■ Task description
Pull out every line below that contains the word "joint".

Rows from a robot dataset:

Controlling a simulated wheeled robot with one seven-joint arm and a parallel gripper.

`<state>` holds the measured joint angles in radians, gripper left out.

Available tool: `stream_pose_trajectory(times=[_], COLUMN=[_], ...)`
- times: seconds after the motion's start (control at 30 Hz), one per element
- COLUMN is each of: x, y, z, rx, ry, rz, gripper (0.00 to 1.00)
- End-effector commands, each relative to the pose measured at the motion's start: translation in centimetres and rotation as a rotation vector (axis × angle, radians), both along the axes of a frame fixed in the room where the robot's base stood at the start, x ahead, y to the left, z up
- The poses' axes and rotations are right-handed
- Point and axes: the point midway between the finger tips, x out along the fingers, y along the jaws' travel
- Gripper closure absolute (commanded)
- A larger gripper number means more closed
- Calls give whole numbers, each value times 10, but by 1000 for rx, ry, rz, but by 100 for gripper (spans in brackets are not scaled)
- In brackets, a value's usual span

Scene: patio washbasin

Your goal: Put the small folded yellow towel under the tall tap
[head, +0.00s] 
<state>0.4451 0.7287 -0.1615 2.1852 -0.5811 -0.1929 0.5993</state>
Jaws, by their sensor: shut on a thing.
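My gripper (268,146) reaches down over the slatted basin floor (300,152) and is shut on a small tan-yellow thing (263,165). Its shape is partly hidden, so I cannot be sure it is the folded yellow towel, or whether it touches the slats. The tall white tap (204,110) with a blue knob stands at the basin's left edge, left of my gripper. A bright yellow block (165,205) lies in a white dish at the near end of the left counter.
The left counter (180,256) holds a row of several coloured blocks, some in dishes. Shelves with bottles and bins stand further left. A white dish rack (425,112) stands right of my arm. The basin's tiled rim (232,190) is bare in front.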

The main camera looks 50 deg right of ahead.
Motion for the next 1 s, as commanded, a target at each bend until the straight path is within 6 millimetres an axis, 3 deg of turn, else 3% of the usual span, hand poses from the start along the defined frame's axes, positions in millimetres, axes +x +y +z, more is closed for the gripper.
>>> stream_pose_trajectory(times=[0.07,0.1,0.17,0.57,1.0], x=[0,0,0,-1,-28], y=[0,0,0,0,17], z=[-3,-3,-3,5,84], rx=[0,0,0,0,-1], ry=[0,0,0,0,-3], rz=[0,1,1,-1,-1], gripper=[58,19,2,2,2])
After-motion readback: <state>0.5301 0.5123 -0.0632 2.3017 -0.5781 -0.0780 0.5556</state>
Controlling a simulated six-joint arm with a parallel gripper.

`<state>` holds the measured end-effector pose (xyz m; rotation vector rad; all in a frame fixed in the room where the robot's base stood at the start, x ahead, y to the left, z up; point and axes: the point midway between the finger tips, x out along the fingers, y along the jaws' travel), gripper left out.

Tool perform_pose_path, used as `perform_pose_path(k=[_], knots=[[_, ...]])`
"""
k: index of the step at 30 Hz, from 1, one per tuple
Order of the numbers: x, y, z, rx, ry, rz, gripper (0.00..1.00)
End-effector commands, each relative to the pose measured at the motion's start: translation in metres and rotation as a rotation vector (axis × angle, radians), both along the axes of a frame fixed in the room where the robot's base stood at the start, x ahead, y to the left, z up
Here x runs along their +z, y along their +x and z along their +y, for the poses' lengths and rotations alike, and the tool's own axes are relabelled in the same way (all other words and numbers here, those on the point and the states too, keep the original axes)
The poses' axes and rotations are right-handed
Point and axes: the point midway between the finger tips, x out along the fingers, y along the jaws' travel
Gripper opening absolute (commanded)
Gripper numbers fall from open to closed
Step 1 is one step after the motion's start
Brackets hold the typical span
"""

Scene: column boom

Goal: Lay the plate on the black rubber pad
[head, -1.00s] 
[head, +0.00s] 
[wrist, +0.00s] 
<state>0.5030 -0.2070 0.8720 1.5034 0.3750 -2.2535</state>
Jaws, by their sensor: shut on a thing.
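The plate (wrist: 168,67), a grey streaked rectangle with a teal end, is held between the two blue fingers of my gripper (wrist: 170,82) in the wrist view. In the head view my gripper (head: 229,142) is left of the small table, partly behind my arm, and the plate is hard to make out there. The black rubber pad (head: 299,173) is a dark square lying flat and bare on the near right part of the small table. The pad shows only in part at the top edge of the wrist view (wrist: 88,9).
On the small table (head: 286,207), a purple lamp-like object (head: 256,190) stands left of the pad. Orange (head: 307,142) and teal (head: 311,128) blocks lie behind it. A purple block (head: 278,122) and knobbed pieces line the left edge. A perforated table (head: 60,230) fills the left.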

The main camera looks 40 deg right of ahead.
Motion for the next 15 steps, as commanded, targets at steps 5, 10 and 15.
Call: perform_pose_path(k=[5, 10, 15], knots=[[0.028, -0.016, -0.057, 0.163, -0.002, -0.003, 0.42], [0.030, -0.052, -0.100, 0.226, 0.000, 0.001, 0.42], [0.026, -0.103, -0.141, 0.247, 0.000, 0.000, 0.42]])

■ Result for this exercise
Controlling a simulated wheeled robot with one seven-joint arm and a parallel gripper.
`<state>` holds the measured joint angles in radians, gripper left out.
Controlling a simulated six-joint arm with a parallel gripper.

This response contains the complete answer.